Pemerintah menerbitkan Peraturan Pemerintah (PP) Nomor 13 Tahun 1993 tentang Larangan Perangkapan Jabatan Hakim Agung dan Hakim. Karena sudah tidak sesuai dengan perkembangan hukum dan peradilan sehingga diubah Pemerintah dengan menerbitkan PP 36 tahun 2011 tentang Jabatan yang Tidak Boleh dirangkap oleh Hakim Agung dan Hakim. Juga sebagai upaya melaksanakan ketentuan Pasal 10 Undang-Undang Nomor 14 Tahun 1985 tentang Mahkamah Agung sebagaimana telah diubah dua kali terakhir dengan Undang-Undang Nomor 3 Tahun 2009 tentang Perubahan Kedua atas Undang-Undang Nomor 14 Tahun 1985 tentang Mahkamah Agung. Kedua PP ini dengan tegas menyatakan bahwa Jabatan yang tidak boleh dirangkap oleh Hakim Agung dan Hakim yaitu:


1. Pejabat Negara lainnya;


"Pejabat Negara lainnya", antara lain, sebagai Ketua, Wakil Ketua, dan Anggota DPR, DPD, MPR, Ketua, Wakil Ketua, dan Anggota Badan Pemeriksa Keuangan (BPK), menteri/setingkat menteri, gubernur, dan bupati/walikota.


Dalam pertimbangan putusan nomor 32/PUU-XII/2014 Mahkamah menyatakan dibentuknya hakim ad hoc pada dasarnya karena adanya faktor kebutuhan akan keahlian dan efektivitas pemeriksaan perkara di Pengadilan yang bersifat khusus. Pengangkatan hakim ad hoc dilakukan melalui serangkaian proses seleksi yang tidak sama dengan proses rekruitmen dan pengangkatan hakim sebagai pejabat Negara.
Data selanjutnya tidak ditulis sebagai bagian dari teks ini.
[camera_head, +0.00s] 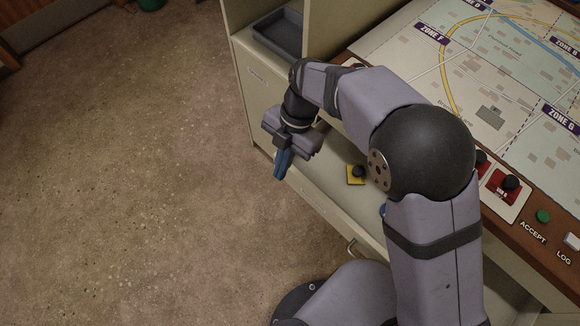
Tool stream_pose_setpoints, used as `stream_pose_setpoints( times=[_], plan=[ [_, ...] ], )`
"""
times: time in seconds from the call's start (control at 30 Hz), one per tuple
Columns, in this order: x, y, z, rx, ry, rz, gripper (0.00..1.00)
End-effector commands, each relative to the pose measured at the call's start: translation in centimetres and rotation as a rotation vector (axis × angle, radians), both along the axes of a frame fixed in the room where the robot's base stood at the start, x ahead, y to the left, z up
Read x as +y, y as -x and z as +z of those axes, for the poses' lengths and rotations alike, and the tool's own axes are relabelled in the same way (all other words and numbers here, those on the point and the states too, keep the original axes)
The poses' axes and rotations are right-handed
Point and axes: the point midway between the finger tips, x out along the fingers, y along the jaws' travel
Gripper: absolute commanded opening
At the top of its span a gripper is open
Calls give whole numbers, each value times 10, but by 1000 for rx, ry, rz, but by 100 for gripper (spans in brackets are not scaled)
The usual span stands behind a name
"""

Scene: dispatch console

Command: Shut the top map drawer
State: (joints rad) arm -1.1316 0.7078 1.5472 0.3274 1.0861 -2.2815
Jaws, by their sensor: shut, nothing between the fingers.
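My gripper (282,164) has blue fingertips that are closed together, with nothing between them. It points down in front of the beige console, near the left part of its front edge. A beige drawer front (325,208) runs below the ledge there, with a metal handle (351,248) lower right. I cannot tell for certain which drawer is the top map drawer or how far it stands out. My arm hides much of the console front, and the fingertips appear apart from the handle.
A yellow plate with a black knob (356,173) sits on the ledge beside my arm. A dark grey tray (281,34) lies in the cabinet at the top. The sloped map panel (490,110), red switches and a green button (543,216) lie right.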

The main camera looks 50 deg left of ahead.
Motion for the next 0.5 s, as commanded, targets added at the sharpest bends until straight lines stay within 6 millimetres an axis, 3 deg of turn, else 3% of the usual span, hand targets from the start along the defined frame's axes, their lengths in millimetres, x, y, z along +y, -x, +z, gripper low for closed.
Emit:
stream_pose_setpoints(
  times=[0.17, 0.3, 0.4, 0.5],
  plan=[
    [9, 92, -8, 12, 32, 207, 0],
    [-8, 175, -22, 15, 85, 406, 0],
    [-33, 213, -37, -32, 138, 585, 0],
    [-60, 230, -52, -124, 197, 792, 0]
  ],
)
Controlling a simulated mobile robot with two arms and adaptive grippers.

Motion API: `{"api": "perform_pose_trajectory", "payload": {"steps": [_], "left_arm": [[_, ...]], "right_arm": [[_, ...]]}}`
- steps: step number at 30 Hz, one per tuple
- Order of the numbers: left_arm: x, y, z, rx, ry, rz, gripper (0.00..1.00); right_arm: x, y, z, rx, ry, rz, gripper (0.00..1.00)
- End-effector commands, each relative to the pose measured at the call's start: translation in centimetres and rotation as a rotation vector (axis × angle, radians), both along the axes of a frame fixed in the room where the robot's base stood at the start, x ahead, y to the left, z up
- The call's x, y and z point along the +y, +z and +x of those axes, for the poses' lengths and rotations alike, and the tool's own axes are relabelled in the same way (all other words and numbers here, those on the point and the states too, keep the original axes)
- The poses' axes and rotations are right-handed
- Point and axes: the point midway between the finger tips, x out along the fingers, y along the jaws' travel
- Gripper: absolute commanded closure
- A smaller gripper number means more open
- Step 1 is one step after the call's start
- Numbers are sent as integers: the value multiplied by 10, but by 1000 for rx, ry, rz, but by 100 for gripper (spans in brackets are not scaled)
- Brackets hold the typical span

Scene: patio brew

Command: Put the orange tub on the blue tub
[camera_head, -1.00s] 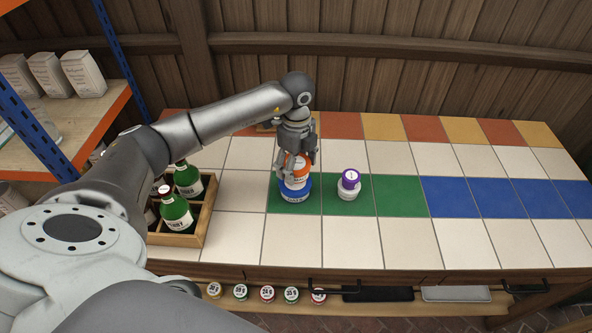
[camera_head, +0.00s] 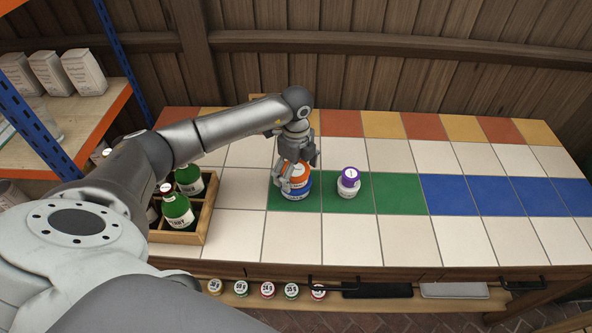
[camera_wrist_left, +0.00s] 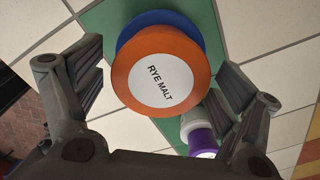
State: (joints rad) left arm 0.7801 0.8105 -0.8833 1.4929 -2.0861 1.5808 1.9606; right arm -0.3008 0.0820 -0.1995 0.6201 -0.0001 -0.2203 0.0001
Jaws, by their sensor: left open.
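The orange tub (camera_head: 298,169) sits on top of the blue tub (camera_head: 296,190) on a green tile at the left of the green row. In the left wrist view the orange tub (camera_wrist_left: 162,72) shows its white "RYE MALT" lid, and an edge of the blue tub (camera_wrist_left: 140,24) shows beneath it, slightly offset. My left gripper (camera_head: 298,178) is open, with its fingers around the orange tub from above. In the left wrist view, its fingers (camera_wrist_left: 160,80) stand apart on either side with gaps to the tub. My right gripper is not in view.
A purple tub (camera_head: 350,177) on a white tub (camera_head: 348,191) stands close to the right. A wooden crate (camera_head: 206,222) with green bottles (camera_head: 178,210) is at the left. The tiled counter is clear farther right (camera_head: 450,160).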

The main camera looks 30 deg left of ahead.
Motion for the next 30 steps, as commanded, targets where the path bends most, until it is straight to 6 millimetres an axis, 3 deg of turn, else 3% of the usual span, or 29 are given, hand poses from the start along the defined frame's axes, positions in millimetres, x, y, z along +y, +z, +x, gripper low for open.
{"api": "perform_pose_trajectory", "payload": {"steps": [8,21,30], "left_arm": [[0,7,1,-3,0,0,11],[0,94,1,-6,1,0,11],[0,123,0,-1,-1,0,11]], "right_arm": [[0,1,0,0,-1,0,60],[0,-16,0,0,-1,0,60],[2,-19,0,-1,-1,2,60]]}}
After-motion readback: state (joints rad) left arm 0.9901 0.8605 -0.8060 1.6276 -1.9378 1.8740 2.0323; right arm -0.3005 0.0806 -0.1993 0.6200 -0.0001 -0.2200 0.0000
Adanya pengecualian hakim ad hoc sebagai pejabat negara, sebagaimana diatur di dalam ketentuan Pasal 122 huruf e UU ASN, menurut Mahkamah, tidak bertentangan dengan konstitusi. Sebab, sifat, pola rekruitmen, tidak adanya pembatasan usia berakhir masa tugasnya bagi hakim ad hoc berbeda dengan hakim karier. Selain itu, hakim ad hoc memiliki ruang lingkup tugas dan kewenangan yang bersifat terbatas dan sementara.


Sehingga menjadi persoalan ketika adanya aturan UU nomor 13 tahun 2019 tentang MD3 yang secara tegas melarang dalam hal ini anggota DPD selaku *Pejabat Negara* merangkap menjadi Hakim ad hoc. Penulis menilai Prof Jimly sendiri telah melanggar UU nomor 13 tahun 2019 tentang MD3 dengan merangkap jabatan sebagai Hakim MKMK. Sehingga putusan MKMK terkait pemecatan Anwar Usman sebagai Ketua MK dapat dinilai cacat hukum.